It barely took half an hour to gravely wound the chances of an alliance on France’s far right that could turn the movement into a serious player in government instead of a token opposition presence.

On Sunday night after Marine Le Pen lost the presidential election to Emmanuel Macron but achieved a historic score for the far right, she announced that she was open to working with “all patriots” to win as many seats as possible in June’s parliamentary elections.

But when her far-right rival Eric Zemmour spoke shortly afterwards supposedly to call for a similar coalition, the former television pundit who preaches about France’s decline and the civilisational threat from Islam, could not resist starting with a barb. “Alas, alas, alas, this is the eighth time that defeat has hit the Le Pen name,” he said, adding Marine Le Pen’s losses to those of her father who founded France’s far-right party.

It was classic Zemmour, but did not reflect the power dynamics at play, given that he had finished in fourth place in the first round with only 7 per cent of the vote.

One of Le Pen’s lieutenants says with a smile: “I think we showed Zemmour that we knew a bit more about politics than he does.”

Given how the French system to elect the National Assembly heavily favours incumbents and traditional parties, teaming up would improve the far right’s chances of getting more seats than the paltry 8 out of 577 Le Pen’s party, the Rassemblement National, holds today.

Beyond the snarking, though, major obstacles remain that make it likely that the fratricidal war will continue. Not only are there sociological, political and financial factors that stand in the way, there is also the Le Pen family factor. Politics is the Le Pen family business. Like others before him, Zemmour tried to dethrone them and failed.

Sociologically, Zemmour’s base is wealthier and more urban than Le Pen’s, which skews more rural and working-class voters. The list of where he posted his best scores maps directly on to bourgeois enclaves such as Saint-Tropez, Saint-Jean-Cap-Ferrat, Versailles and Neuilly-sur-Seine. Hers come in northern France, where the destruction of industrial jobs has left deep scars, and in small eastern towns, where she racked up more than 50 per cent of the first round vote.

Although the two camps agree on the core issues of limiting immigration and taking a harder line on crime, their economic policies are actually quite different. Zemmour espouses a traditional conservatism that calls for slashing government spending, shrinking the public sector and lowering taxes. Le Pen’s economic vision — to the extent she has one, since it evolves continuously — is more protectionist and populist with a focus on cost of living issues and a bigger role for the state.

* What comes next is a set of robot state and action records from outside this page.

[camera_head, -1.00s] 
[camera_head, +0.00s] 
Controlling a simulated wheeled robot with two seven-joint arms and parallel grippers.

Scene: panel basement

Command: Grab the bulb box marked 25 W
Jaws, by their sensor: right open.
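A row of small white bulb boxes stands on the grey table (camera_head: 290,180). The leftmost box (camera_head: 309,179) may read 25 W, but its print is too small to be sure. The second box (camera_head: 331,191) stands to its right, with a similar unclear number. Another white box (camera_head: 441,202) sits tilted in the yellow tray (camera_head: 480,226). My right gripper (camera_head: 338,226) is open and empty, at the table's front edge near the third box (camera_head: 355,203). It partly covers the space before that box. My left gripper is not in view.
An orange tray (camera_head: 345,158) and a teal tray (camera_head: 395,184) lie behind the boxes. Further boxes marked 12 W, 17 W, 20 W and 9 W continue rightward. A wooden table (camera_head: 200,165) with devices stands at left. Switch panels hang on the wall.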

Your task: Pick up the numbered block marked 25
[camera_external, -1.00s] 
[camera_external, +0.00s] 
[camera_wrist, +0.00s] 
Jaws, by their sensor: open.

That translates into different strategies. Zemmour dreamt of a grand coalition of all rightwingers regardless of party — from his new one, dubbed Reconquest, and the RN, right through to the conservative wing of Les Républicains. Le Pen, meanwhile, has sought to attract working-class voters, including the left, in a strategy pitting what she dubs the “popular bloc” against the “elite bloc”.

Finally, there is the money at stake. French political parties get their public financing based on their scores in the first round of legislative elections, creating an incentive to run many candidates even if they have little chance of winning. Every seat Le Pen “gives” to Zemmour’s team means less money for her party to pay back debts of around €24mn.

Despite all this, making peace would be tactically advantageous. Together, they would win at least 117 seats in the National Assembly, as against 75 if the RN went ahead alone, according to Harris Interactive, making them by far the biggest opposition group to Macron’s expected majority.

Will logic take a back seat to revenge? Le Pen may choose to snuff out Zemmour and his new movement — which also includes her estranged niece, Marion Maréchal, who was once a rising star of the RN. Without a deal, analysts say Reconquest might well win no seats at all. “They care less about winning than being the only force on the far right,” says one Reconquete strategist. “It is the Le Pen clan above all else.”